WORK TO BE COMPLETED |
Using the material that follows, identify and copy each line with the string "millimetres".

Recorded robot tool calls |
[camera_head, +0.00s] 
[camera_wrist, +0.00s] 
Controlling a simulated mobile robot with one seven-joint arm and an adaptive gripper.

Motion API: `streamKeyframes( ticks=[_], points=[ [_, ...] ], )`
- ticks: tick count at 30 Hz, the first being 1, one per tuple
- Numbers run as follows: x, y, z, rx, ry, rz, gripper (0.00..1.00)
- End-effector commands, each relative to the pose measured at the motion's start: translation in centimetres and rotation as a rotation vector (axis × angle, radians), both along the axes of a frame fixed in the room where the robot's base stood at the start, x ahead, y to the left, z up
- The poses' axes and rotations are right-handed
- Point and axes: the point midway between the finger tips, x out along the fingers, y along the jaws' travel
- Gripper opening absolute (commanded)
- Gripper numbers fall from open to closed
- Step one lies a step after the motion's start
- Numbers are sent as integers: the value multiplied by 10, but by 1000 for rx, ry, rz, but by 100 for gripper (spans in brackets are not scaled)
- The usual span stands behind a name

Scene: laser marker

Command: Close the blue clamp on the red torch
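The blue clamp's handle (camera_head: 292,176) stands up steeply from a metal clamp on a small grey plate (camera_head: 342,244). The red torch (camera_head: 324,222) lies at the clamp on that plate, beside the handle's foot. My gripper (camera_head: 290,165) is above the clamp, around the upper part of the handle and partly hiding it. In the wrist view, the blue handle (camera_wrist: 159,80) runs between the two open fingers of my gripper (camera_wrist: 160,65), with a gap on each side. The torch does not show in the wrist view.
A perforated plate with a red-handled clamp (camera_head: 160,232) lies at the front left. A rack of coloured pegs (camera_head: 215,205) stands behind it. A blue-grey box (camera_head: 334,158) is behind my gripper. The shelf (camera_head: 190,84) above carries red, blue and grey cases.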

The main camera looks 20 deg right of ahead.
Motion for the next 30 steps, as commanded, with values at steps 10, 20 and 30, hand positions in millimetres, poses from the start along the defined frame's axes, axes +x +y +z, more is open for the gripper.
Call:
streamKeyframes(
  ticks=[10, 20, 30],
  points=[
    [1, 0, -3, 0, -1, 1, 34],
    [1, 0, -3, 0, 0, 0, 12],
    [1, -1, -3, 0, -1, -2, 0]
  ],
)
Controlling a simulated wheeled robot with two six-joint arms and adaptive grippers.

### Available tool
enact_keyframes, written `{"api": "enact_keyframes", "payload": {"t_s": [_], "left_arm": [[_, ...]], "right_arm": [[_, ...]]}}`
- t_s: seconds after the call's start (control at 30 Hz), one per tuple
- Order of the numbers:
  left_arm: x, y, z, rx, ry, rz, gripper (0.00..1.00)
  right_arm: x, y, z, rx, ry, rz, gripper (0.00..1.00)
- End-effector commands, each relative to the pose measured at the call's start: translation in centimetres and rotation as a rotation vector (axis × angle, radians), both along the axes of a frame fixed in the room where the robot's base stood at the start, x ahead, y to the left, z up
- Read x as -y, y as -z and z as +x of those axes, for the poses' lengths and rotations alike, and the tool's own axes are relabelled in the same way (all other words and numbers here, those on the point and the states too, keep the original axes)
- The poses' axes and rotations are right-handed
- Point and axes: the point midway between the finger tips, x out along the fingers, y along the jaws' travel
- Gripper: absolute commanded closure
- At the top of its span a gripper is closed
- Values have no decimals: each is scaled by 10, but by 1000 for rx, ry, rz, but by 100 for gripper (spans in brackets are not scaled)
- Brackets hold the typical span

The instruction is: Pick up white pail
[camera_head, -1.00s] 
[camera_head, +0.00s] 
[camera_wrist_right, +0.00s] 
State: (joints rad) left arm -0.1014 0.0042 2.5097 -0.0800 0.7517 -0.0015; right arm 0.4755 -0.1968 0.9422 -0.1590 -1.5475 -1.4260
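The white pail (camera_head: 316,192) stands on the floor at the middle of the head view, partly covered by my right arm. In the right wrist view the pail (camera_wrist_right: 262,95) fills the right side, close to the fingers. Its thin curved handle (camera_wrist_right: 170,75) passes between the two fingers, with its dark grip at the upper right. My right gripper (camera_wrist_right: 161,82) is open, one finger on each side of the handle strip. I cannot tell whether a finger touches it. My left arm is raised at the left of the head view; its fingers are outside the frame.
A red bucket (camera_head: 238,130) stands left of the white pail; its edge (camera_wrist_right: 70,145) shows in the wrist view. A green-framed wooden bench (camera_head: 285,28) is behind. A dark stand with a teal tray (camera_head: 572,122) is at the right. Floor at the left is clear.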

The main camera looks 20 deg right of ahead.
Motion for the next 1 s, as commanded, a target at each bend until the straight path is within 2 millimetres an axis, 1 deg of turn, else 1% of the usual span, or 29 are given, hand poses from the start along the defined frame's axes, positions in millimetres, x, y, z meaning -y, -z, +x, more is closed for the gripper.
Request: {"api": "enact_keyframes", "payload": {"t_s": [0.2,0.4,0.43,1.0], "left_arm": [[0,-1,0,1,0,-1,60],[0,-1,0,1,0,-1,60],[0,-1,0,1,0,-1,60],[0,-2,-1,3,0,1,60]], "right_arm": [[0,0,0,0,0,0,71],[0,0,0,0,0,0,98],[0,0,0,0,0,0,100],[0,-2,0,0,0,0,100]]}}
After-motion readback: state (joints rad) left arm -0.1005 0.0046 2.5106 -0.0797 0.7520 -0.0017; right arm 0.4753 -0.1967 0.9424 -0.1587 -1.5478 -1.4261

THE COMPLETED TASK |
Motion for the next 30 steps, as commanded, with values at steps 10, 20 and 30, hand positions in millimetres, poses from the start along the defined frame's axes, axes +x +y +z, more is open for the gripper.
Motion for the next 1 s, as commanded, a target at each bend until the straight path is within 2 millimetres an axis, 1 deg of turn, else 1% of the usual span, or 29 are given, hand poses from the start along the defined frame's axes, positions in millimetres, x, y, z meaning -y, -z, +x, more is closed for the gripper.

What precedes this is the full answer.